The government’s presentation showed Oath Keepers members undergoing training for the Capitol that day, displaying messages from Watkins that she needed her crew to be “fighting fit.” They also showed video of the group using a “stack formation” to enter the Capitol, playing footage and displaying messages of them bragging about making it into the building and tangoing with police.
Rhodes never entered the Capitol that day, instead directing Oath Keepers “like a general overlooking the battlefield.”
The seditious conspiracy statute under which the government is bringing charges was crafted following the Civil War. It has since been used infrequently and often unsuccessfully. The five defendants are also facing charges for conspiring to obstruct Congress and destruction of government property, among other charges.
Attorneys for Rhodes have argued that Oath Keepers were standing ready if Trump invoked the Insurrection Act, which allows the president to call upon the military and National Guard to quell a rebellion.
Phillip Linder, an attorney for Rhodes, sought to portray Rhodes as taking lawful, if unpopular, actions that day.
Linder asked jurors to “hold yourself to the burden of proof.”
“You may not like some of the things you hear and that our clients did but the evidence we show our clients did nothing illegal.
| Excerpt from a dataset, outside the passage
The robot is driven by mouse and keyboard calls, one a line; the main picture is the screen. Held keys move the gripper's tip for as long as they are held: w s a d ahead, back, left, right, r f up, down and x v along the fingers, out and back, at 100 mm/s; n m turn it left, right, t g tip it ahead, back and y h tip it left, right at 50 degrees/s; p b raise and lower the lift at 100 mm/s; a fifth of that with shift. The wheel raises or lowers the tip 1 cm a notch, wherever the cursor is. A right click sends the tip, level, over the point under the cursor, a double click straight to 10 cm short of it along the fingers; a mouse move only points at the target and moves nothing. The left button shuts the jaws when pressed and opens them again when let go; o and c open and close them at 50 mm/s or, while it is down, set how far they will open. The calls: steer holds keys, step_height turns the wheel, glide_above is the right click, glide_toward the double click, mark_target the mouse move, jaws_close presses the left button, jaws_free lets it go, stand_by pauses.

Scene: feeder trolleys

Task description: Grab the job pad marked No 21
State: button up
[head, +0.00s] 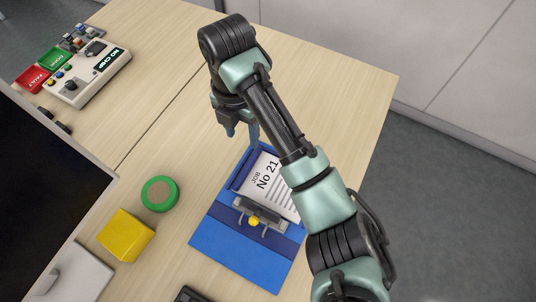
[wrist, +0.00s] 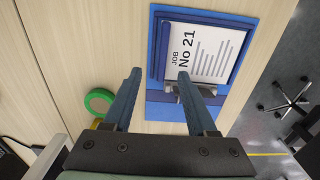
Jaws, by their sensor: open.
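The job pad marked No 21 (head: 265,182) is a white sheet with black print, lying in a blue holder (head: 232,250) on the wooden table. A metal clip with a yellow knob (head: 254,221) sits at its lower edge. In the wrist view the pad (wrist: 200,52) is beyond the fingertips, and the clip is partly hidden by the right finger. My gripper (head: 242,132) is open and empty, above the table by the holder's upper end in the head view. It also shows in the wrist view (wrist: 160,82) with its two blue fingers wide apart. My arm hides the pad's right side in the head view.
A green roll (head: 160,194) and a yellow block (head: 127,235) are left of the holder. A dark monitor (head: 40,190) stands at the left. A control box (head: 90,72) with red and green trays is at upper left. The table's right edge is close to the holder.

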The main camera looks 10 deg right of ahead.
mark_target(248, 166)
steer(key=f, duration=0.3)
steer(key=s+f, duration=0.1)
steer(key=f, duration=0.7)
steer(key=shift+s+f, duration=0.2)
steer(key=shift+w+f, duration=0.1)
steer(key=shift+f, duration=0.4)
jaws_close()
Even if it looks inflammatory, they did nothing illegal,” he said.
Attorneys for the group each portrayed their clients as being in town to attend rallies and serve as security for some speakers.
The government anticipated that argument, with Nestler saying it was “a little suspect” given that Oath Keepers are not licensed, trained or paid for their work as security guards.
“Even being bad security guards isn’t itself illegal,” Nestler said, but planning to overthrow the government is.
Attorneys for both the government and the defendants spent ample time discussing the group’s Quick Reaction Force staged at a Virginia hotel, with DOJ showing members of the group bringing in suitcase after suitcase of weapons and supplies.
The QRF was chosen for its proximity to D.C., the government said, allowing Oath Keepers to quickly get more weapons to the Capitol if needed, including even by river if necessary.
Linder said Rhodes “did not have violent intent that day” and “left his weapons behind.” He said the cache of weapons was meant to be “defensive” in case Trump called on the group to act.
His messages to supporters complaining that Vice President Mike Pence would not back Trump, his open letters to the then president, “were nothing more than free speech and bravado,” Linder said.
David Fischer, an attorney for Caldwell, said the group has Quick Reaction Forces for many of their events and “the real reason they had QRF in Virginia was because its legal to have weapons in Virginia.”
“They didn’t bring weapons into DC because it’s illegal to have them in D.C.,” he said.
But the government dismissed that.
“Each of them drove rather than flew to the D.C. area so they could bring their weapons of war with them,” Nestler said.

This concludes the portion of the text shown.